Hohe Euro-Psychologie Ist Griechenland blind?
16.03.2010, 14:03 Uhr
		                      Der Weg aus der Krise ist nur mit einem radikalen Schritt zu meistern.
(Foto: REUTERS)
Der Vorstoß der Eurogruppe in Brüssel überzeugt nicht. Denn der Plan, im Notfall die finanzielle Unterstützung der Partner anzubieten, greift im Falle Griechenlands zu kurz. Das "Bußgeld" für diese Hilfen wäre immer noch viel zu hoch. Denn es werden keine milden Gaben in Aussicht gestellt. Der niederländische Finanzminister Jan Kees de Jager stellt klar, dass die Zinsen für derartige Kredite auf jeden Fall höher sein werden als die Kosten der Euro-Länder zur Beschaffung dieses Geldes, das sie selber nicht haben. Allenfalls kommen darüber hinaus noch Garantien für griechische Staatsanleihen in Frage. Diese Maßnahmen würden zwar die Zinszahlungen Athens bei der Aufnahme neuer Kredite um schätzungsweise rund eine Milliarde Euro erleichtern. Eines der größten Probleme Griechenlands, nämlich die hohe und weiter wachsende Staatsverschuldung von rund 300 Mrd. Euro, bliebe aber ungelöst. Denn ein Schuldenerlass für Griechenland ist weiterhin nicht in Sicht. Die Euroländer – allen voran Deutschland - halten sich diesbezüglich streng an die Gesetzesgrundlage des Maastricht-Vertrags und lassen Griechenland damit am ausgestreckten Arm zwar nicht fallen, aber sichtlich zappeln.

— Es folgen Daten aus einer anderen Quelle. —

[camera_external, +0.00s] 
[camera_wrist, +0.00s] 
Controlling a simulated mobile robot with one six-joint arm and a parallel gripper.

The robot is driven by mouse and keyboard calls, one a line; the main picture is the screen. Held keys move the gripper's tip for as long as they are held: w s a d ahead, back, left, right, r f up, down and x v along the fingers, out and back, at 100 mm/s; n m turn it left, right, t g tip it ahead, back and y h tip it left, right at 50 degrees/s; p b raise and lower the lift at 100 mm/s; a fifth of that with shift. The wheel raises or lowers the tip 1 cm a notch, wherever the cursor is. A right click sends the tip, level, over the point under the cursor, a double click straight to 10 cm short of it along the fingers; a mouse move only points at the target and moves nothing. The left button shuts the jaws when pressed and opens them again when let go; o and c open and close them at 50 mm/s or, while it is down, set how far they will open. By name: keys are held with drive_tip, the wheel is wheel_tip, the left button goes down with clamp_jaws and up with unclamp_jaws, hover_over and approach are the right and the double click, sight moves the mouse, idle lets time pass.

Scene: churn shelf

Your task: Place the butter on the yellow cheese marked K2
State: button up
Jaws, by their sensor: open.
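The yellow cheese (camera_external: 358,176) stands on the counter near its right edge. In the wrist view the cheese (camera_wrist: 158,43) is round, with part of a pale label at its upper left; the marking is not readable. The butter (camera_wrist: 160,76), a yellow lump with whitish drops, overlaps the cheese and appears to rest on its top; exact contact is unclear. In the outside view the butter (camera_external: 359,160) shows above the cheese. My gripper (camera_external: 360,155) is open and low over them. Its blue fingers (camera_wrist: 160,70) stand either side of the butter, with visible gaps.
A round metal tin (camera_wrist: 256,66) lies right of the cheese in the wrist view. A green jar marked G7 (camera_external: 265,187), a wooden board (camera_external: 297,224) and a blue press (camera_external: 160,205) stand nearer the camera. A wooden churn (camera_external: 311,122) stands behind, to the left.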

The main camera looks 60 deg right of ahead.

Der Refinanzierungsbedarf von Schulden allein in diesem Jahr liegt bei über 50 Mrd. Euro. Wie soll diesem Land mit neuen Krediten gedient sein, selbst wenn die Zinsen durch Garantien der Eurogruppe etwas unter das derzeitige Niveau sinken würden? Und welche europäische Schuldenkommission, die Athen auf dem Weg zur Sanierung des Staatshaushalts möglicherweise helfen soll, will sich so einen Schuh dann noch anziehen? Das ist keine Option. Rechtlich gesehen wird hier sowieso nur die Geduld von Papier strapaziert. Die No-Bail-Out-Klausel der Euroländer betrifft ganz klar auch Kredite an die nationalen Regierungen. Eine Verletzung dieses Verbots kann jederzeit von der Kommission oder einem Mitgliedsstaat durch Anrufung des Europäischen Gerichtshofs angezeigt werden. Finanzieller Beistand ist ausdrücklich nur im Fall von Naturkatastrophen oder außergewöhnlichen Ereignissen vorgesehen. Eine an Staatsbankrott grenzende Verschuldung ist eine Katastrophe, aber keine, die der Natur unterzuschieben wäre. Es ist auch kein außergewöhnliches Ereignis, das sich der Kontrolle des betroffenen Mitgliedstaates entzieht. Der Schuldenprozess wird durch den Staat gesteuert. Das ist sicherlich Konsens.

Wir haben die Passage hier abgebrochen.